Comme on voit, il y a là deux photographes, l’un en noir (droite cadre qui se positionne), l’autre en blanc et bleu près du couple qui indique, renseigne, propose, discute, argumente, commente, rassure, convainc et va se mettre en place (une photo, c’est un cadre, et dans le cadre on trouve des plans : au premier, on mettra les jeunes mariés, derrière la tour)
Le métier est parfois risqué. Il faut prendre des poses. Il faut savoir dans le cadre faire entrer l’entièreté de cette construction (idiote, inutile et métallique mais ça, c’est Paris). Le photographe de noir vêtu quand à lui sacrifie à la mode du « selfie » comme on voit (entendu dans le poste un bavard raconter que le mot avait fait son entrée au dictionnaire d’Oxford : on postera l’image sur le réseau social et ainsi prouvera qu’on y était – on peut noter l’ampleur de la fierté de porter un attirail dit de professionnel)
On dira que je ne fais rien d’autre : oui. Sauf que je ne suis pas dans le cadre (mais on y trouve, à gauche, le dôme des Invalides – que d’or, que d’or- et celui du Panthéon caché aux yeux des touristes- selon toute probabilité, on creuse au milieu de l’édifice une tranchée de vingt centimètres de large qui, en deux parties égales sépare les restes des grands hommes auxquels la Patrie reste reconnaissante). L’idée du narcissisme ambiant dans laquelle flotte et croupit notre époque a quelque chose d’écoeurant.

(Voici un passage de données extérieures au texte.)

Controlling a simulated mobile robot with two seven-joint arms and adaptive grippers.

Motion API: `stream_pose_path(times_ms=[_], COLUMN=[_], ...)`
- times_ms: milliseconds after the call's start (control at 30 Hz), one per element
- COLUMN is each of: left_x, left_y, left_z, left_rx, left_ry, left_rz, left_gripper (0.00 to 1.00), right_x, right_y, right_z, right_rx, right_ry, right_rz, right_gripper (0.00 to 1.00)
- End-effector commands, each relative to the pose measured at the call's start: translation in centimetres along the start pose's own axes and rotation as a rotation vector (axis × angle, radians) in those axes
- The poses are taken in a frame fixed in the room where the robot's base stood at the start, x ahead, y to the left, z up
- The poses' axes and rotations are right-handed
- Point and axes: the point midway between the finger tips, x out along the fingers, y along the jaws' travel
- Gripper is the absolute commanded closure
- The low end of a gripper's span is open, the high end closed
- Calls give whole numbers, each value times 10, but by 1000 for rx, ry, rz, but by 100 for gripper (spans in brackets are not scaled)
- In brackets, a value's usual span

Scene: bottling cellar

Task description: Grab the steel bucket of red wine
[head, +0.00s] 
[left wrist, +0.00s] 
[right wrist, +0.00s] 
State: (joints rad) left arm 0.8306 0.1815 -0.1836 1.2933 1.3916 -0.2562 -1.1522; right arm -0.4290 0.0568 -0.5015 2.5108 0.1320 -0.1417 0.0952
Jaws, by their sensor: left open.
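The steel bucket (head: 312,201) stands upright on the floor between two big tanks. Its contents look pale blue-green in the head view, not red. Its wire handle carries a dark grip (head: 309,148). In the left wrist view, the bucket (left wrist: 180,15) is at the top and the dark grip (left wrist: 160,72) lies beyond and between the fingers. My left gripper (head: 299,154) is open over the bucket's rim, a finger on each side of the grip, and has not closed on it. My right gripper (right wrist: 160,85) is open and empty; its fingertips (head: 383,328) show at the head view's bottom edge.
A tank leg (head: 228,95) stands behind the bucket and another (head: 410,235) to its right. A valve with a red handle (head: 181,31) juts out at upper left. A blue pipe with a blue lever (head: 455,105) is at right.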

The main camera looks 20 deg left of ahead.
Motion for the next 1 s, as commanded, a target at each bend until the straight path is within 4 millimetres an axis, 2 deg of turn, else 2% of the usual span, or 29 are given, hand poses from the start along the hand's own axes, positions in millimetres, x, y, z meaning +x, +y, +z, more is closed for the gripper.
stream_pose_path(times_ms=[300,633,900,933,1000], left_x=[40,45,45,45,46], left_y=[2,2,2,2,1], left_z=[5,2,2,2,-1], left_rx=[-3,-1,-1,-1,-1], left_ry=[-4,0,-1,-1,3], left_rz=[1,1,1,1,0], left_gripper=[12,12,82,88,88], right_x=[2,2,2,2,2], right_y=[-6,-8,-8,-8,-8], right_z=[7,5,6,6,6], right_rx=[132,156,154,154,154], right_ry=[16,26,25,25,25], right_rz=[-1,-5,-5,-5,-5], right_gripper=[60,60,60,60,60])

Continuer cependant à exprimer ce qu’on ressent, en soi, sur cette esplanade à voir ainsi deux êtres humains côtoyés par deux autres à leur métier dans une circonstance de la vie qui symbolise parfaitement la perpétuation de l’espèce à laquelle on doit bien reconnaître appartenir.
Suivre les consignes (avancer, pas trop vite, ni trop rapidement, continuer sa route, rester dans le cadre)
oui, aller plutôt par là, vers la voiture qui stationne sur la place (il s’agit d’une de ces évidemment trop longues berlines américaines, celle-là sera de la couleur de la robe de la mariée, à moi que ce ne soit de celle de la cravate du), aller par là, sans se préoccuper des directives du photographe qui, lui fera son cadre
(ils y sont toujours, allant vers leur destin, vont avoir beaucoup d’enfants et on leur montrera les photos à la veillée) faire comme si, oui, une contreplongée, voilà avancer, reculer et bientôt, oui comme ça oui
presque tout à fait disparaître…
non ça aurait été dommage – nous n’aurions pas eu ce billet
Il existe un célèbre tableau titré « Les Mariés de la tour Eiffel ». On peut effectivement préférer le regarder.
Je rajoute sa reproduction : Chagall n’utilise pas ce rose écœurant, sans compter les fleurs qui doivent s’accrocher au capot, aux portières, au coffre et aux pare-chocs de la limousine – contemporaine – garée sans doute pas loin.
Riches héritiers pensez-vous : je n’en suis pas sûre du tout : s’exhiberaient-ils en pareil lieu ?
@brigetoun : :°))
@Dominique Hasselmann : oui, ce tableau figure aussi ici … Pas de doute que c’est un beau jour…
@L’employée aux écritures : devant la tour Eiffel, c’est quand même un minimum (on pense au potlach, peut-être…) Merci de votre passage, Employée.